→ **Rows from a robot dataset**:
╭──

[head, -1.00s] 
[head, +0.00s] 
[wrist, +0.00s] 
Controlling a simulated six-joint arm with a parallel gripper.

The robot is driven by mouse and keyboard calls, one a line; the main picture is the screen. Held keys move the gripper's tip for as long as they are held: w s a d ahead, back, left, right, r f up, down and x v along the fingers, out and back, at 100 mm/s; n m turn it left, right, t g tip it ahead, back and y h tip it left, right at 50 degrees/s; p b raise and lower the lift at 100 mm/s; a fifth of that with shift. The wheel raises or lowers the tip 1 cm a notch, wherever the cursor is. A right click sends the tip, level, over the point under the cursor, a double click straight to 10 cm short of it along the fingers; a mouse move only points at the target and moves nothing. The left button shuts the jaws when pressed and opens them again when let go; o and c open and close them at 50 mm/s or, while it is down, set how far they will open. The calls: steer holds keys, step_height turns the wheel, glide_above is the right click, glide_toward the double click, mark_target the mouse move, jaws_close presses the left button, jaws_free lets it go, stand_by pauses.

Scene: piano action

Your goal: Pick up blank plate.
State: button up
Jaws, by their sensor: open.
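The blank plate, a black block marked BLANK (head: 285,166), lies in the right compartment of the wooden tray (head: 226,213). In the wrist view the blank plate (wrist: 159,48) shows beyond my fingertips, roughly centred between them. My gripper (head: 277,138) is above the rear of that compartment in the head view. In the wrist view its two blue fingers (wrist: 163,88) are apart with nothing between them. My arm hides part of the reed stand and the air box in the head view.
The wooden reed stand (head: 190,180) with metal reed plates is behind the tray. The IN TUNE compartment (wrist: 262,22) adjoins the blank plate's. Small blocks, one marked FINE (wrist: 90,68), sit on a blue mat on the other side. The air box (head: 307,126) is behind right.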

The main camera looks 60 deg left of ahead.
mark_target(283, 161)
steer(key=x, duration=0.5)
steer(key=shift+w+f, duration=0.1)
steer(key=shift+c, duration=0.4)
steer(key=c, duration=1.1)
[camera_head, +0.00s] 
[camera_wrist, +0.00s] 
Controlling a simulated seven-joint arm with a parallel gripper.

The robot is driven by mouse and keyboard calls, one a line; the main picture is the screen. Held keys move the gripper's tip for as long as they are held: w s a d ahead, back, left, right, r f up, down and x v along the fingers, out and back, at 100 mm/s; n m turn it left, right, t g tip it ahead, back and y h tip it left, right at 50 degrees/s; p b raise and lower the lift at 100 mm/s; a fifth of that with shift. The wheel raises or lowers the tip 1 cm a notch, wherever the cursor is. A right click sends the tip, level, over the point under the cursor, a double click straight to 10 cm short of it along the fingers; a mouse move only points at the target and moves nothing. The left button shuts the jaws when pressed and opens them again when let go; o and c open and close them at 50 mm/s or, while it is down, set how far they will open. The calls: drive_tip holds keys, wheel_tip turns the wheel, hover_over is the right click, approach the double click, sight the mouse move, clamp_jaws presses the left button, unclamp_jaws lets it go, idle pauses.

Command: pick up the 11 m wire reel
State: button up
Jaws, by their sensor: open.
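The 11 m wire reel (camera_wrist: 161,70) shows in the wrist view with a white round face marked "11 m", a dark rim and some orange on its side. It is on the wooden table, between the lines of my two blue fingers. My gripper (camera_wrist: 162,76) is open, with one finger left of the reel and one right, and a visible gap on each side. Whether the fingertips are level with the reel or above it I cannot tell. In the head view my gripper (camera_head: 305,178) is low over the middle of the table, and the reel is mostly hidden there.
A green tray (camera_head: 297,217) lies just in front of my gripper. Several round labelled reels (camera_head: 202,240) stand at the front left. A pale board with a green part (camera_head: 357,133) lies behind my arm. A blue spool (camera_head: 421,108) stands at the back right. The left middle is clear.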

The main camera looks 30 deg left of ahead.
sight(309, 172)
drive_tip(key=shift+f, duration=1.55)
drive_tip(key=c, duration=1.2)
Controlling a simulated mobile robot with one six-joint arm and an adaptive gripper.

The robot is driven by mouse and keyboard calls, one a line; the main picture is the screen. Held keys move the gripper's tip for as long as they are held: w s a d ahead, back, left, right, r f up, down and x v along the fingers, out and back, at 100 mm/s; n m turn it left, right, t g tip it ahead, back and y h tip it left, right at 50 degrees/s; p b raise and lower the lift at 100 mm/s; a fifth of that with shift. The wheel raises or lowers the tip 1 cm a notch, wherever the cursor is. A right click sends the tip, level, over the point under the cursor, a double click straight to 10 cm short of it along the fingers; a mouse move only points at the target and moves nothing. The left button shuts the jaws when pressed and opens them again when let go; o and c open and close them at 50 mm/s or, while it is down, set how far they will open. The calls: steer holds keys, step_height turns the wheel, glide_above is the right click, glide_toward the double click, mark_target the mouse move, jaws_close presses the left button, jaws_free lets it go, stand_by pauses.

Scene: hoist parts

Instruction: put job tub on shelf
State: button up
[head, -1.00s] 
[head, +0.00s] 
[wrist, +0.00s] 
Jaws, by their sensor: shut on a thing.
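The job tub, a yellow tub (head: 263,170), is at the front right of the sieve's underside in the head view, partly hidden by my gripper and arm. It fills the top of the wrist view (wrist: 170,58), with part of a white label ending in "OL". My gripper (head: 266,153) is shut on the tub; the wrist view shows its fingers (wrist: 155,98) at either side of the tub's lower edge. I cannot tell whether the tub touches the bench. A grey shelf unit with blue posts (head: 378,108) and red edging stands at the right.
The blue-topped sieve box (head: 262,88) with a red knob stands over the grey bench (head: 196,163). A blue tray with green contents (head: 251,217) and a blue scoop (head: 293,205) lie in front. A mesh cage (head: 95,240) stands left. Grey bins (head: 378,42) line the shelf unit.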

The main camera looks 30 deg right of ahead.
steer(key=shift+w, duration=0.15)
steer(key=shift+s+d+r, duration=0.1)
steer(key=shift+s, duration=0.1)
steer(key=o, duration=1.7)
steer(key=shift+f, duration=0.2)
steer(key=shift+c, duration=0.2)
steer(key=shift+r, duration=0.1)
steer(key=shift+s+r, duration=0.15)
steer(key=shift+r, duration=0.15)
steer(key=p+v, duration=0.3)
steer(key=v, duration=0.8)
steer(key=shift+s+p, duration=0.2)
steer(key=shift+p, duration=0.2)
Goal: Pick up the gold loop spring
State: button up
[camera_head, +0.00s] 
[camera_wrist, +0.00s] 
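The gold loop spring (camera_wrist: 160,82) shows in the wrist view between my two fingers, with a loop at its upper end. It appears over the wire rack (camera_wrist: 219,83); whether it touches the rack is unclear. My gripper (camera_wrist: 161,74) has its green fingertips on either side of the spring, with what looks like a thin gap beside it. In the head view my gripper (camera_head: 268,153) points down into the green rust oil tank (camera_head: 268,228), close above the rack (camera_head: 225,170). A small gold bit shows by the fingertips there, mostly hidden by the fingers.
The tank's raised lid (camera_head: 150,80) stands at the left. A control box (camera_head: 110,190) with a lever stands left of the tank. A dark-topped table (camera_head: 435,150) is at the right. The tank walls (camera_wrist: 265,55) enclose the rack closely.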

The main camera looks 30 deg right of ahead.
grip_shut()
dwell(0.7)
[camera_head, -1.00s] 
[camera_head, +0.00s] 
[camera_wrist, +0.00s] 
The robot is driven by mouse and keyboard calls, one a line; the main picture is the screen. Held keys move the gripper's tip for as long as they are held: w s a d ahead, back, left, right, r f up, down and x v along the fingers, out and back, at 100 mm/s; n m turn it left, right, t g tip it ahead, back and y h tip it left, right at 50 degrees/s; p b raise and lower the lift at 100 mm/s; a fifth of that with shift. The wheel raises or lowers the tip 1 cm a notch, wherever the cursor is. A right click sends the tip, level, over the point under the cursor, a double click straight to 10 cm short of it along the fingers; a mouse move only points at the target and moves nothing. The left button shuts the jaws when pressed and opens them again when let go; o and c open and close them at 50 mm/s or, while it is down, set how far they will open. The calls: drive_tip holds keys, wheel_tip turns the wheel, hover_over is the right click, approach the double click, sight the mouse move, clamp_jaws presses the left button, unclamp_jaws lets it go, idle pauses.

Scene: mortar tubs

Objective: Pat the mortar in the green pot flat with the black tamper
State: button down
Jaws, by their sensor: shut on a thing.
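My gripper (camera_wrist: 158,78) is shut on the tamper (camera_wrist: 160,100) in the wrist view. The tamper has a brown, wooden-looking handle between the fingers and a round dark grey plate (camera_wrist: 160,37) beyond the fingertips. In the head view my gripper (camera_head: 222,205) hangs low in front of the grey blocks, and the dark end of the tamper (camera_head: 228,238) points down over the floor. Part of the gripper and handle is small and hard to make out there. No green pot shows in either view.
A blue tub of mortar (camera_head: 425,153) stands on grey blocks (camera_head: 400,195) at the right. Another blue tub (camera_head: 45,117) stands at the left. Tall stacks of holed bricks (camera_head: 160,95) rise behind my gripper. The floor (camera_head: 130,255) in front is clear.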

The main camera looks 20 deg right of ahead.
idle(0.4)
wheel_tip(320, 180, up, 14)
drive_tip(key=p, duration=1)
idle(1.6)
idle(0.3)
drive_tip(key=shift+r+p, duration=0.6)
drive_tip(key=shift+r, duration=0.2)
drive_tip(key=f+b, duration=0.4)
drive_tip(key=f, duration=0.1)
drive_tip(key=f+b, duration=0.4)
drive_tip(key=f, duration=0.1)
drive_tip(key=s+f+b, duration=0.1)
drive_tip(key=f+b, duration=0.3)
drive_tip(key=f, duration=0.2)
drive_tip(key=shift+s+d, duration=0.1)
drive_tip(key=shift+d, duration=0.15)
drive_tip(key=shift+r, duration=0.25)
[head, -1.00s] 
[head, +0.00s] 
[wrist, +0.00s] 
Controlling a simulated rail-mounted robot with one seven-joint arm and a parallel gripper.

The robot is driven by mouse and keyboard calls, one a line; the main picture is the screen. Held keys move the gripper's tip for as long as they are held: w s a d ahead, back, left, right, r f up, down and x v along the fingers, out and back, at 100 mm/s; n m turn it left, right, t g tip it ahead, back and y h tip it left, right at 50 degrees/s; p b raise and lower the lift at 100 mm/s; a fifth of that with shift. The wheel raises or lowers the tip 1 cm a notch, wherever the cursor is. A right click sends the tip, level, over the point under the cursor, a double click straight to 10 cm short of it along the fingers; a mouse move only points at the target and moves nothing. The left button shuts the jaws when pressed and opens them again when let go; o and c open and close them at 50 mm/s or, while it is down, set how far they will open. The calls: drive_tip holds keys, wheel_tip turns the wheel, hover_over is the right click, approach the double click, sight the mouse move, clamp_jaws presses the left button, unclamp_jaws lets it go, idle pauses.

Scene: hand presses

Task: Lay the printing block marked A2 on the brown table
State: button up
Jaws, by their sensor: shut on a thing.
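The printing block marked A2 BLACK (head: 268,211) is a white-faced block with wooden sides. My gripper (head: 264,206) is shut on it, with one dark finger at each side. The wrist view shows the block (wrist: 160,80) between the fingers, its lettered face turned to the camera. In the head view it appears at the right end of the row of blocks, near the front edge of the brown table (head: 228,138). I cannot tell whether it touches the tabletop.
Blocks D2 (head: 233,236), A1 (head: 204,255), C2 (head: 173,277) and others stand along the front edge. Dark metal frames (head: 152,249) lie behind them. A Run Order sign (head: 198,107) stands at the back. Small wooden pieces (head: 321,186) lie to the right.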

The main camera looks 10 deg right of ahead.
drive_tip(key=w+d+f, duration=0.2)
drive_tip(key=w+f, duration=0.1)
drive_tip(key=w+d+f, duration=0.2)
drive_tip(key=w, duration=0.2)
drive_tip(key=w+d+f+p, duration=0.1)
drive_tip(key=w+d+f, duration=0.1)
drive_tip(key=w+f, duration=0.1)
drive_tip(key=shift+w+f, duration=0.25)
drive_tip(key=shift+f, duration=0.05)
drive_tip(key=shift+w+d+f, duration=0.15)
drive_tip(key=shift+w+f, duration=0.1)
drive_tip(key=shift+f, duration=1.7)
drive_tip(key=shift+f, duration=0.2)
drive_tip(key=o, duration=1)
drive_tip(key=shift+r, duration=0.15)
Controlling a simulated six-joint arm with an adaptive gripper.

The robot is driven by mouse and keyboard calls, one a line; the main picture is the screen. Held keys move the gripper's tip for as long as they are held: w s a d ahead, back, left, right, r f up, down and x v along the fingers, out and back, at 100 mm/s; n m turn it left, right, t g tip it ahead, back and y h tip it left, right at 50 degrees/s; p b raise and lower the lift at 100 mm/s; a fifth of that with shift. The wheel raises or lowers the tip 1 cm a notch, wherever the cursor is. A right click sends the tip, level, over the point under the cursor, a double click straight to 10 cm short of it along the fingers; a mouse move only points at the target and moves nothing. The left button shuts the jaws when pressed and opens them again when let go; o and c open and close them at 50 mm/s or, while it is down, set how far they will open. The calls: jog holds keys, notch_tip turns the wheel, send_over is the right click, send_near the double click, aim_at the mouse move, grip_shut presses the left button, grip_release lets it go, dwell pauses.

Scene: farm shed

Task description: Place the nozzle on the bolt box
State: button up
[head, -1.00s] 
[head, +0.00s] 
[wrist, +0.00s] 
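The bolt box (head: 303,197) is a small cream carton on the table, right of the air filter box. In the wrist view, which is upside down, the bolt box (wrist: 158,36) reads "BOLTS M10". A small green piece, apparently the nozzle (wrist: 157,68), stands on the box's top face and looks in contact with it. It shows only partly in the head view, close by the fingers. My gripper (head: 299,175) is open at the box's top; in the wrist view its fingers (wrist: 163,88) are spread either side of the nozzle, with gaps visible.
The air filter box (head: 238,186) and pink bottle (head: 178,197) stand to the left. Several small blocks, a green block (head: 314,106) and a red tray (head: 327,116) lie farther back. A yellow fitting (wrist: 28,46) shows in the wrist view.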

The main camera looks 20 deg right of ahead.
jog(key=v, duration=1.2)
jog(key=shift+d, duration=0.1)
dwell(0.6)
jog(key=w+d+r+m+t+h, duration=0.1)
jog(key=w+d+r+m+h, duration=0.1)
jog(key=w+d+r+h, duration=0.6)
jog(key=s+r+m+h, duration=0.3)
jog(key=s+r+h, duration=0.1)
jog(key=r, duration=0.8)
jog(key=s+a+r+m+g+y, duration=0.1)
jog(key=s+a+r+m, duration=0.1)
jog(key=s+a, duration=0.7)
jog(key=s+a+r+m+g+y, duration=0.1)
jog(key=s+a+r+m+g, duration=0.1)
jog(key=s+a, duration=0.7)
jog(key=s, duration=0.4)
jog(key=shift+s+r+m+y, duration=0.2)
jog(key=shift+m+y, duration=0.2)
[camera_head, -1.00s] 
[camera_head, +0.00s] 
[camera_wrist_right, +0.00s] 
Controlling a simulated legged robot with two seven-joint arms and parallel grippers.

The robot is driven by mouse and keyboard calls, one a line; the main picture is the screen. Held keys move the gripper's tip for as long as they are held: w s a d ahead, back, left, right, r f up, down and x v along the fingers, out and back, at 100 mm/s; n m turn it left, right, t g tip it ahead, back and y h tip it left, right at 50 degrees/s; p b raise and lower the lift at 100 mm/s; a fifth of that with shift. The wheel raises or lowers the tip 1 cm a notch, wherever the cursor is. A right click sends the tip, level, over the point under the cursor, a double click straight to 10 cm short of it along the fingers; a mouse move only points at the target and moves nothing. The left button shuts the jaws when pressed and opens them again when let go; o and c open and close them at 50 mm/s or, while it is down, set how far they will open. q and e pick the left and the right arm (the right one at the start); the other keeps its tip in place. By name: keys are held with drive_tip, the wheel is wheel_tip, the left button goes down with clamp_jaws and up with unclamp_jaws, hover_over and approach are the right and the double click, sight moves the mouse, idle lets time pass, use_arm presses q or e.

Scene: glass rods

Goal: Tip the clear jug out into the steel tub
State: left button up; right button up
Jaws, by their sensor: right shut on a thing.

╰──

→ **EXERCISE GOAL**: Out of the records, collect only those lines that contain the string "simulated".

→ **RIGHT ANSWER**:
Controlling a simulated six-joint arm with a parallel gripper.
Controlling a simulated seven-joint arm with a parallel gripper.
Controlling a simulated mobile robot with one six-joint arm and an adaptive gripper.
Controlling a simulated rail-mounted robot with one seven-joint arm and a parallel gripper.
Controlling a simulated six-joint arm with an adaptive gripper.
Controlling a simulated legged robot with two seven-joint arms and parallel grippers.

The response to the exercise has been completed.